EXERCISE DETAILS -
Gather up every line that includes the string "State".
=====
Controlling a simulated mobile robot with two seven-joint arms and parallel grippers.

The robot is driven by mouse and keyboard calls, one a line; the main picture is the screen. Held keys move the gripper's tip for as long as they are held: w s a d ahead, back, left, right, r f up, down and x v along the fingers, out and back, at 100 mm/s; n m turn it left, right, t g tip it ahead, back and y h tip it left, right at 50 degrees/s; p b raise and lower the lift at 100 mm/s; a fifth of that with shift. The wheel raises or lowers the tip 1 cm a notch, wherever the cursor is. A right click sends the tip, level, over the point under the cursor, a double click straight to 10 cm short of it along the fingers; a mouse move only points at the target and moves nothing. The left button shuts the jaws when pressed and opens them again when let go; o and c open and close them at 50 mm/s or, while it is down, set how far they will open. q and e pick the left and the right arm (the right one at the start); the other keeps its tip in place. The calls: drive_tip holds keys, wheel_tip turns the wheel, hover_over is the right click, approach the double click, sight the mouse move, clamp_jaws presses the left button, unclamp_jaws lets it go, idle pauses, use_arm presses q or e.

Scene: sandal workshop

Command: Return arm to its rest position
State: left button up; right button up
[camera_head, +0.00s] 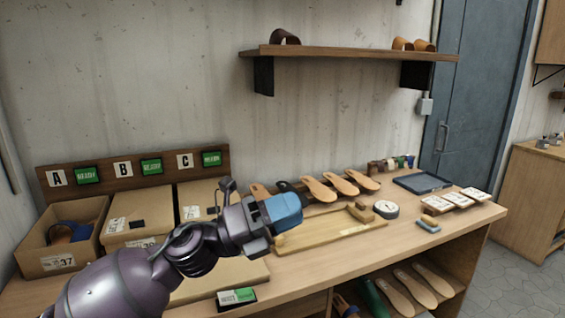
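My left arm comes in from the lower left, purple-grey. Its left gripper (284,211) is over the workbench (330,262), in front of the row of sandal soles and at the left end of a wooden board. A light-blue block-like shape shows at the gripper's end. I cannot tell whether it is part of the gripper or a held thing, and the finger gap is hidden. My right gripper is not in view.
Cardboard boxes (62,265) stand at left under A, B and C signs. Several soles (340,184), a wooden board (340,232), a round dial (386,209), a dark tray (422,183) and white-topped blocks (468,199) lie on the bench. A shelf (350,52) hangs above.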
=====
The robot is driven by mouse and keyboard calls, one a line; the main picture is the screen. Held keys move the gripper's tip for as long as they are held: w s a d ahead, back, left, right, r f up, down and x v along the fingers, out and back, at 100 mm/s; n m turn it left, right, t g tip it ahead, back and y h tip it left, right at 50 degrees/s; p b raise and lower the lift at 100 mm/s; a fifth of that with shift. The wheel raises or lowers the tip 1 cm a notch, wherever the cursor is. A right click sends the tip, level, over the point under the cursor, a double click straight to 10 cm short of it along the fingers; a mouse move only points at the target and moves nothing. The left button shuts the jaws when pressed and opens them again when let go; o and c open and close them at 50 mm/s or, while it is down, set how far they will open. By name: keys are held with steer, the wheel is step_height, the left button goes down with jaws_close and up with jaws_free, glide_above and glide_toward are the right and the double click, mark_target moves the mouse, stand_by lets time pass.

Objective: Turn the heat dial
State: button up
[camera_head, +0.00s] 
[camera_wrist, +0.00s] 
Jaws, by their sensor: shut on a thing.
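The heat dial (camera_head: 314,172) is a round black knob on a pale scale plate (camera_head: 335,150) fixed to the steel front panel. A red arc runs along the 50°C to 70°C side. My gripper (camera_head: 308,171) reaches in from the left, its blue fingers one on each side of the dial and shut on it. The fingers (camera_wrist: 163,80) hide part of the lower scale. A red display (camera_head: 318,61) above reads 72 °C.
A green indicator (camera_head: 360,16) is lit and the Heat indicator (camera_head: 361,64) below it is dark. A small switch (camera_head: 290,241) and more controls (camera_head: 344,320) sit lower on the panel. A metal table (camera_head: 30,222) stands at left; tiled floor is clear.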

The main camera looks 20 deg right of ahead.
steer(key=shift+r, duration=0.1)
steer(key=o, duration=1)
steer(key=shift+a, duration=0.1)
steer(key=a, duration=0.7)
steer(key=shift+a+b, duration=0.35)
=====
RESPONSE BELOW -
State: left button up; right button up
State: button up

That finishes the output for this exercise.